When a hedge fund enters into a derivative trading relationship with a market counterparty, the derivative transactions typically will be subject to an ISDA Master Agreement, the Schedule to the ISDA Master Agreement, the Credit Support Annex and the Confirmation. The economic terms of each of the trades entered into between the fund and the dealer are not addressed in the ISDA Master Agreement. Instead, the ISDA Master Agreement establishes the credit and legal architecture for the trading relationship between the hedge fund and its counterparty. For example, the ISDA Master Agreement establishes the events that give a party the right to terminate the agreement and establishes the mechanics of how to terminate and determine the value of each derivative transaction. The parties also agree to the governing law and jurisdiction and provide each other with all of the necessary representations for entering into derivative transactions within the framework of the ISDA Master Agreement. Establishing these, and other rights with respect to the other party’s performance, is the primary purpose of the ISDA Master Agreement. The Credit Support Annex, which also is developed by ISDA, establishes the collateral relationship between the parties. The CSA establishes the amount of unsecured exposure that one party will have to the other before it will be required to post collateral. In addition to other rights and obligations, the CSA also establishes the type and the amount of collateral that each party will be required to post to the other and the time frame within which the transfer of collateral must occur after demand.

Notwithstanding the title of this article, the ISDA Master Agreement is, in fact, a form document developed by the International Swaps and Derivatives Association to streamline the negotiation of the documents governing derivative transactions. The ISDA Master Agreement is customized and modified by the Schedule to the ISDA Master Agreement. The schedule typically is about 10 to 20 pages long and highly negotiated. Generally, a market counterparty will tailor most of the terms of a schedule based on the type of end user. A hedge fund end user may be asked to make representations relating to its compliance with certain anti-money laundering and ERISA laws and establish the authority of its investment adviser to enter into transactions on its behalf. Sometimes, legal opinions also are requested to establish a party’s capacity and authority. A hedge fund also typically can expect to see certain additional termination events such as net asset value drops, changes to the fund’s investment manager and other events that trigger a right to terminate the ISDA Master Agreement. These points and any document delivery requirements should be carefully negotiated by a hedge fund so that its executives are comfortable with its obligations and the instances in which its derivative transactions may be terminated.
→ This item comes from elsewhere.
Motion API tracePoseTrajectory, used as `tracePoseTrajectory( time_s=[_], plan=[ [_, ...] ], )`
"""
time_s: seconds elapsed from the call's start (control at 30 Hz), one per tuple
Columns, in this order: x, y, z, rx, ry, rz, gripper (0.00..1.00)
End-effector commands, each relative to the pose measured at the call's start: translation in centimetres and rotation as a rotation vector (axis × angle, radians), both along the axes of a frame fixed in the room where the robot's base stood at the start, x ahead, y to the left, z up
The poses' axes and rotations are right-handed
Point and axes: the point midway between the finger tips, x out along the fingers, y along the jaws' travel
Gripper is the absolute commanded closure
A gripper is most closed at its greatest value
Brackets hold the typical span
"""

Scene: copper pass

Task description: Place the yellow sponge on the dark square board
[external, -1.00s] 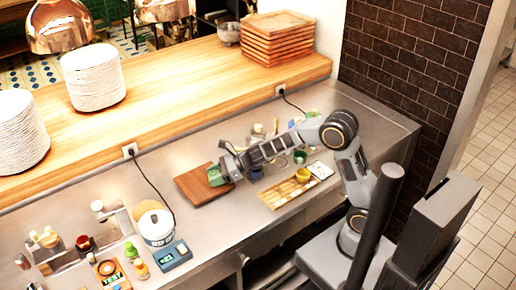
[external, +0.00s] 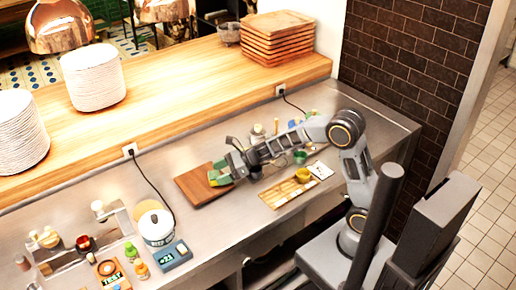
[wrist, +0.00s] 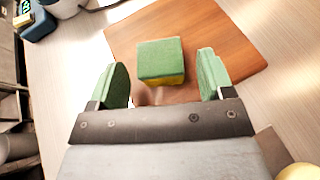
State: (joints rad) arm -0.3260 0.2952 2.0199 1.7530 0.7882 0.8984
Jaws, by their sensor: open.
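The sponge (wrist: 161,60) has a green top and a yellow lower side. It lies flat on the brown square board (wrist: 223,48), within its outline, in the wrist view. The board (external: 190,186) also lies on the steel counter in the external view, with the sponge partly hidden by the gripper there. My gripper (wrist: 163,78) is open, with its green-padded fingers on either side of the sponge's near end and a gap on both sides. It holds nothing. In the external view my gripper (external: 221,171) is over the board's right part.
A white tub (external: 157,228) and a blue scale (external: 173,256) stand left of the board. A wooden tray (external: 283,194) with a yellow item is to the right. Several small cups and utensils stand behind my arm. Bare counter lies in front of the board.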

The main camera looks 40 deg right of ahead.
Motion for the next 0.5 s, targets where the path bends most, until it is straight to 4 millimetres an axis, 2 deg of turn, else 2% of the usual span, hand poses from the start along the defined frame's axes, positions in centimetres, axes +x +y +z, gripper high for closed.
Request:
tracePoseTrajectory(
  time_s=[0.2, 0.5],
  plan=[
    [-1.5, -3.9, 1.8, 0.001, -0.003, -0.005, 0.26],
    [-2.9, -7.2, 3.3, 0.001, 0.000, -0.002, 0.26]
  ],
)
The CSA is a part of the ISDA Master Agreement and also is a form document. The CSA governs collateral arrangement between the parties in connection with their trading relationship and the terms of the CSA are negotiated and further customized by the paragraph 13 to the CSA. The collateral terms in the CSA typically will be determined based on the size and strength of each of the respective counterparties. For example, a start-up fund with a low net asset value may be required to post collateral to the full extent of a dealer’s exposure to it and may not receive any collateral from the dealer even when the positions move in the fund’s favor, while a larger, more established fund may be able to negotiate more bilateral collateral terms that can require both parties to post collateral depending on their exposure.
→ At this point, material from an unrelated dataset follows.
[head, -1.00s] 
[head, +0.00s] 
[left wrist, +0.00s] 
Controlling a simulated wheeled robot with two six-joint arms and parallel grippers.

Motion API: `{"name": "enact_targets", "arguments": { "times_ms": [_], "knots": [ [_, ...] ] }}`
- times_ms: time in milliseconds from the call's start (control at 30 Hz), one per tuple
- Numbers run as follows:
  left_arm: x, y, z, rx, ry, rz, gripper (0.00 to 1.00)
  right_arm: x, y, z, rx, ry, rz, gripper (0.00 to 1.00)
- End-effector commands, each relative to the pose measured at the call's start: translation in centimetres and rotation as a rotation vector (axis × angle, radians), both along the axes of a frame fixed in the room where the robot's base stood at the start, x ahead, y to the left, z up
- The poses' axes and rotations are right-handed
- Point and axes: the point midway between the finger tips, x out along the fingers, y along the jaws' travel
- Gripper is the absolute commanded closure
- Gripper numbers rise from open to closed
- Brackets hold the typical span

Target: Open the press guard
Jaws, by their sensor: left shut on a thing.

The ISDA document structure provides that the ISDA Master Agreement, the Schedule, the Credit Support Annex and Paragraph 13 all form part of and become one agreement, the ISDA Master Agreement. When a trade has been entered into between two parties, the terms of the trade are documented in a trade confirmation that is subject to the terms of the ISDA Master Agreement. The confirmation contains the specific parameters of a trade, whether it is a commodity option transaction, an interest rate hedge, a credit default swap or some other derivative transaction. The confirmation also will specify that it is governed by the terms of the ISDA Master Agreement. Sometimes parties that want to begin trading prior to negotiation of an ISDA relationship will sign a confirmation with the understanding that once an ISDA Master Agreement is signed, the confirmation will be governed by this Agreement. Before entering into a trade confirmation without an ISDA agreement in place, an end user should evaluate whether its ability to negotiate certain credit terms in its ISDA with a particular dealer may be impaired once it already has open trading positions with that dealer.

A party should carefully consider the terms of the ISDA Master Agreement to which it agrees to be subject. Irrespective of the volume of trading that is expected by the hedge fund with respect to a counterparty, a termination event or an event of default under one ISDA Master Agreement can have a domino effect on other trading agreements with that counterparty as well as the fund’s other trading agreements with unrelated third parties. Since the ISDA Master Agreement as well as other trading documents generally have default or termination provisions that are triggered by default or termination under any other trading document, the termination of one agreement can affect all of a hedge fund’s other agreements and trading relationships.

To summarize, ISDA documents, though they seem like form documents, should be carefully negotiated. The credit provisions in one ISDA Master Agreement establish the overall credit relationship between the parties. If a hedge fund does not carefully negotiate its credit terms, it may be faced with the unexpected termination of its transactions when it most needs those transactions to remain in place. The termination of one ISDA Master Agreement, irrespective of the importance of that relationship, can have a significant effect on all of a fund’s other trading relationships. A fund should think carefully and seek counsel to ensure that it fully understands the credit and legal terms of its trading documentation.